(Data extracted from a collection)
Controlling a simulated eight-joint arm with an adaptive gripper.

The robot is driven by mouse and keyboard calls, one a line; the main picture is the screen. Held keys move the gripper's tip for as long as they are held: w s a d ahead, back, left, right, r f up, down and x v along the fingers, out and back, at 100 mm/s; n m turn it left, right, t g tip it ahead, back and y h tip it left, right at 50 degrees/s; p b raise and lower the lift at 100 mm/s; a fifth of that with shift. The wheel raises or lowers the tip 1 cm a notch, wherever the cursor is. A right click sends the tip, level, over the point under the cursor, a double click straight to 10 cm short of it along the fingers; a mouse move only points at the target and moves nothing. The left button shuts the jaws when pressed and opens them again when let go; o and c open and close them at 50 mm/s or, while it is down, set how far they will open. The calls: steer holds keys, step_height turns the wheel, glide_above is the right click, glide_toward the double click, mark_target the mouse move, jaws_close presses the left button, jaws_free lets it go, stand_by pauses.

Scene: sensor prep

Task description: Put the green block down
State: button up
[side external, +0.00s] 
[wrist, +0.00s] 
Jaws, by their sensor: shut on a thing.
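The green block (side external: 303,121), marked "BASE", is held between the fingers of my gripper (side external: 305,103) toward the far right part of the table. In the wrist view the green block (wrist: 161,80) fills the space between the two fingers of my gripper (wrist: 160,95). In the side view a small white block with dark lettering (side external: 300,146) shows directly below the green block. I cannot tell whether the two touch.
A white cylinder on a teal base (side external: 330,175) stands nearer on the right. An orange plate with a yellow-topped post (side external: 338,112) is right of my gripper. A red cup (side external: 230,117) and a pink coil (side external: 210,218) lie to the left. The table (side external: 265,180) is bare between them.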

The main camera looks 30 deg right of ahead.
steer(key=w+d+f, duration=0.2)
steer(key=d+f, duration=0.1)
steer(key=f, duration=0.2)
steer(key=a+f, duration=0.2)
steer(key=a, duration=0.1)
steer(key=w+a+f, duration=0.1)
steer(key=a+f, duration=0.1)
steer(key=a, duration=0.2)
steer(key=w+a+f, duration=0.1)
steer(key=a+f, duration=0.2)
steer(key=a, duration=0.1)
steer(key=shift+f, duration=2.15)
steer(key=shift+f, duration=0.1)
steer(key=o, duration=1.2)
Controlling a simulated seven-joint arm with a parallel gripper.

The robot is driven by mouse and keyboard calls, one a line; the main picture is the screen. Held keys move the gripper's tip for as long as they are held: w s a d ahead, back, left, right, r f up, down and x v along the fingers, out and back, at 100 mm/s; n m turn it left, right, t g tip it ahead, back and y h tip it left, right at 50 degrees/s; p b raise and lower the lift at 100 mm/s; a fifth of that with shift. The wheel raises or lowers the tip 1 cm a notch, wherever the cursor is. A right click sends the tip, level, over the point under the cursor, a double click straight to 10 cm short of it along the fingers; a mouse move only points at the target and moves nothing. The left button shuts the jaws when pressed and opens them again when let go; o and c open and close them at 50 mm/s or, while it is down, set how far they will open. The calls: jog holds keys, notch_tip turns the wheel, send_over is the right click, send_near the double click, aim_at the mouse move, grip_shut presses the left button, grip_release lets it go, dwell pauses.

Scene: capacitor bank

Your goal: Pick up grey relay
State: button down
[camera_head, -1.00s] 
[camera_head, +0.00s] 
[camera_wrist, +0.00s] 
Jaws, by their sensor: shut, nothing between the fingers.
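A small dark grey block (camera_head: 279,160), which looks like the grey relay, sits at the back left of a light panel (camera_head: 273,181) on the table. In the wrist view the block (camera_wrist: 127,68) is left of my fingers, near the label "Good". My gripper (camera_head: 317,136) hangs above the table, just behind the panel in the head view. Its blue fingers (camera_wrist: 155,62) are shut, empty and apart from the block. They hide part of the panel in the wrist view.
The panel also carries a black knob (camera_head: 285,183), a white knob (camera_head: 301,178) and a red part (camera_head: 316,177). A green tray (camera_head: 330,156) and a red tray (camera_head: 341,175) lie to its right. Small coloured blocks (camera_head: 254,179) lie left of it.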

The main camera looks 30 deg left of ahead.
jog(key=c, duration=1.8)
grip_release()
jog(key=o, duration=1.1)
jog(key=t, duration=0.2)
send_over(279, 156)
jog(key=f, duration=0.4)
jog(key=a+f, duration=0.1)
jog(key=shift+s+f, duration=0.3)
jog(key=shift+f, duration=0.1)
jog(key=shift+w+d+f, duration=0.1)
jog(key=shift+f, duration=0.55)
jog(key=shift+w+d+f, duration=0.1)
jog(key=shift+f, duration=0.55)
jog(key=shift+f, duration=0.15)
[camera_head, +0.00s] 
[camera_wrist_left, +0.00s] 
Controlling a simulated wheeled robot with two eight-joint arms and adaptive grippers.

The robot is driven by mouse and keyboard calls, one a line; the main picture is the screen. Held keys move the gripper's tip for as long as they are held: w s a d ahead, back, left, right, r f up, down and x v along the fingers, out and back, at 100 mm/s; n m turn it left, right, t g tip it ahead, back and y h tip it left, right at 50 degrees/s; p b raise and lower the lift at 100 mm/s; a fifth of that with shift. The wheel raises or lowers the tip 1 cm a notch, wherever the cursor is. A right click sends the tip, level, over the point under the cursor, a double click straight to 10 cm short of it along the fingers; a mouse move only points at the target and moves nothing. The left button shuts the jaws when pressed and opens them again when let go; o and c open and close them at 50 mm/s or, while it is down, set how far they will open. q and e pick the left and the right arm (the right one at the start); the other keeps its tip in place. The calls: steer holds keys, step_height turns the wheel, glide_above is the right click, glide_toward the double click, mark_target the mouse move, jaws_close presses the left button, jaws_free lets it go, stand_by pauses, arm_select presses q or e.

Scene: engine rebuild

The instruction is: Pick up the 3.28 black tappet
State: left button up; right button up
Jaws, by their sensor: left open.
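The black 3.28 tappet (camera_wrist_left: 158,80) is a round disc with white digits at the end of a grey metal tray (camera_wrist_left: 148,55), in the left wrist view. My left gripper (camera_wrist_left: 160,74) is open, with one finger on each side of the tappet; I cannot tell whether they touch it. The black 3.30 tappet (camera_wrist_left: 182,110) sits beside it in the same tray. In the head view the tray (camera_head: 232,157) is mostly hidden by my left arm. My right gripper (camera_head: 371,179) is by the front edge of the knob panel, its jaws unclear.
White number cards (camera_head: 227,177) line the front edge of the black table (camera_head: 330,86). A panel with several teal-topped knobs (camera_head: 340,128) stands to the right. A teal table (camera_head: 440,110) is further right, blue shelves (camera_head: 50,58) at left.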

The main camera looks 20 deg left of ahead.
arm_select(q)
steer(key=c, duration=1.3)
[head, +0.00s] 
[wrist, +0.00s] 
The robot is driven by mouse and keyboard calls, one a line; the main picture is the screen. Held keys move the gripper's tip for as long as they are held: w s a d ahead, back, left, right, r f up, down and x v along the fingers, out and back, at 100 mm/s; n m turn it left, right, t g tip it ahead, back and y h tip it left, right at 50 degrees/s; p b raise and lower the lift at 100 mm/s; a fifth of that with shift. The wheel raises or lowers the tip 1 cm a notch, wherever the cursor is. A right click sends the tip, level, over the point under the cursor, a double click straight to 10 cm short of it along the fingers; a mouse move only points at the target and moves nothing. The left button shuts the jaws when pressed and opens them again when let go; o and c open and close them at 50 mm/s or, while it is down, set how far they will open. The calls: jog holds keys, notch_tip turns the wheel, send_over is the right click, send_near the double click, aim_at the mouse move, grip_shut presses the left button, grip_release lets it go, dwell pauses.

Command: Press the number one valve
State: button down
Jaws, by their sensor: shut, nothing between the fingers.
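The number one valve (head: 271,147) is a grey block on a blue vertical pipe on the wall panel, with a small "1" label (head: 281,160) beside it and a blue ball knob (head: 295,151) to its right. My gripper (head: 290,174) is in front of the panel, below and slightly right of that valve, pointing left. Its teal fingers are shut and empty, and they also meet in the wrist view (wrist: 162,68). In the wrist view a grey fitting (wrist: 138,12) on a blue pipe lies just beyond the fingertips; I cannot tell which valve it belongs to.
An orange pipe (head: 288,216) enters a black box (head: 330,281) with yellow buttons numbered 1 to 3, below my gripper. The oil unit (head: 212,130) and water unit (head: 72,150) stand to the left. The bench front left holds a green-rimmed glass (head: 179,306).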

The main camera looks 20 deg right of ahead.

§ Work required: Using the material above, report each line where "Controlling" occurs.

§ Exercise output:
Controlling a simulated eight-joint arm with an adaptive gripper.
Controlling a simulated seven-joint arm with a parallel gripper.
Controlling a simulated wheeled robot with two eight-joint arms and adaptive grippers.

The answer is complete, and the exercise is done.